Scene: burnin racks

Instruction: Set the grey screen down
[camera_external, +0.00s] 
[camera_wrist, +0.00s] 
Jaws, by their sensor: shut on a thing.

------------------------------------------------------------------------

Reproduce the listing shown above in its entirety, exactly.

Reply:
Scene: burnin racks

Instruction: Set the grey screen down
[camera_external, +0.00s] 
[camera_wrist, +0.00s] 
Jaws, by their sensor: shut on a thing.

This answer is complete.